Die hat übrigens eine fast „subversive“ Tradition, denn der „Bürger“ ist jemand, der sich einst durch die Selbstdefinition qua Leistung als Gegenmodell zum Adel verstand, der sich ja wiederum durch den angeborenen Stand legitimiert. Es ist also durchaus in dieser Tradition, dass Jan Fleischhauer den „Bürger“ und die „Bürgerlichkeit“ von der Guttenbergaffaire schadlos halten will, indem er Guttenbergs Fehlleistung als „typisch Adel“ darstellt. Diese Argumentation wäre auch durchaus schlüssig. Vor ca. 100 Jahren. Heute versteht sich der Adel (oder das was von ihm übrig ist) durchaus als „bürgerlich“, sonst hätte Gutti schließlich auch nicht so sehr nach dem Doktortitel gestrebt. Sowohl in Sachen Adels- als auch Doktor-titeln ist die Union unter den Parteien schließlich führend.
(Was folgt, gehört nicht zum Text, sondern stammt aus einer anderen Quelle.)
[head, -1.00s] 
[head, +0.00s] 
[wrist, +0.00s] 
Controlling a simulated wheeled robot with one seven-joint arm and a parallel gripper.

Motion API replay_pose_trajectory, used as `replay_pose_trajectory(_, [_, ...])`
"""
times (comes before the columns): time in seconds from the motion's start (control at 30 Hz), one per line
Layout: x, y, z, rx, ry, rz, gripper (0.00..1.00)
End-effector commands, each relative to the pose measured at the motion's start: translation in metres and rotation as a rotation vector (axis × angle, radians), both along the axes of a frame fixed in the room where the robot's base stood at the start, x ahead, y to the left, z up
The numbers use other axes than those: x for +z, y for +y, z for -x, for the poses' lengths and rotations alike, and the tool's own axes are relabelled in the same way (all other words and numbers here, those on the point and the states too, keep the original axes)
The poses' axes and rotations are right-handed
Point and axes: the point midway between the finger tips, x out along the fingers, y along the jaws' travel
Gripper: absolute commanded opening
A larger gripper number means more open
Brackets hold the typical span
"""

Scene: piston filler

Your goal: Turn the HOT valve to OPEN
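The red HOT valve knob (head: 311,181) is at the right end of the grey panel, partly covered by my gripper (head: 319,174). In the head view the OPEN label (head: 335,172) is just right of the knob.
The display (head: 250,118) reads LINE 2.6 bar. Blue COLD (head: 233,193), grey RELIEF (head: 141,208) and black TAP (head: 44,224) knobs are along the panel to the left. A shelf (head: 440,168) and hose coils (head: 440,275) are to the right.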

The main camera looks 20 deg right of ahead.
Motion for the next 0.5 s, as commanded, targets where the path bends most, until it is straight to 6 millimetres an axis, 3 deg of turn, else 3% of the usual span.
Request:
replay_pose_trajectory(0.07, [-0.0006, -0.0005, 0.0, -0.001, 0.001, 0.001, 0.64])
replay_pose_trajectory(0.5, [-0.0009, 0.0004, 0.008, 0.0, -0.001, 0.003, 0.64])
Es braucht nicht so besonders viel Lebenserfahrung, um zu begreifen, dass das Vesprechen des Bürgers und des Bildunsgsbürgers quatsch ist. Geld verdient man mit perfieden Methoden, die am rande der Legalität und jenseits der Moralität angesiedelt sind immer noch am besten. Stumpf gewinnt da meist gegen intelligent. Wer hat, dem wird gegeben und die, die am meisten arbeiten bringen oft das wenigste Geld mit nach Hause. Nietzsche würde sagen, das sei eine „Sklavenmoral“. Eine Moral, die als Erzählung die „kleinen Leute“ dazu bringt, sich mit den gegeben Umständen anzufreunden. Eine Ideologie, die einerseits dazu dient, dass die Armen diesen Werten weiter hinterher rennen, während genau diese Werte ihren Wohlstand verhindern und gleichzeitig als Rechtfertigung für die Reichen dient. „Mein Wohlstand ist rechtschaffen verdient. Schau her, ich habe sogar einen Doktorgrad!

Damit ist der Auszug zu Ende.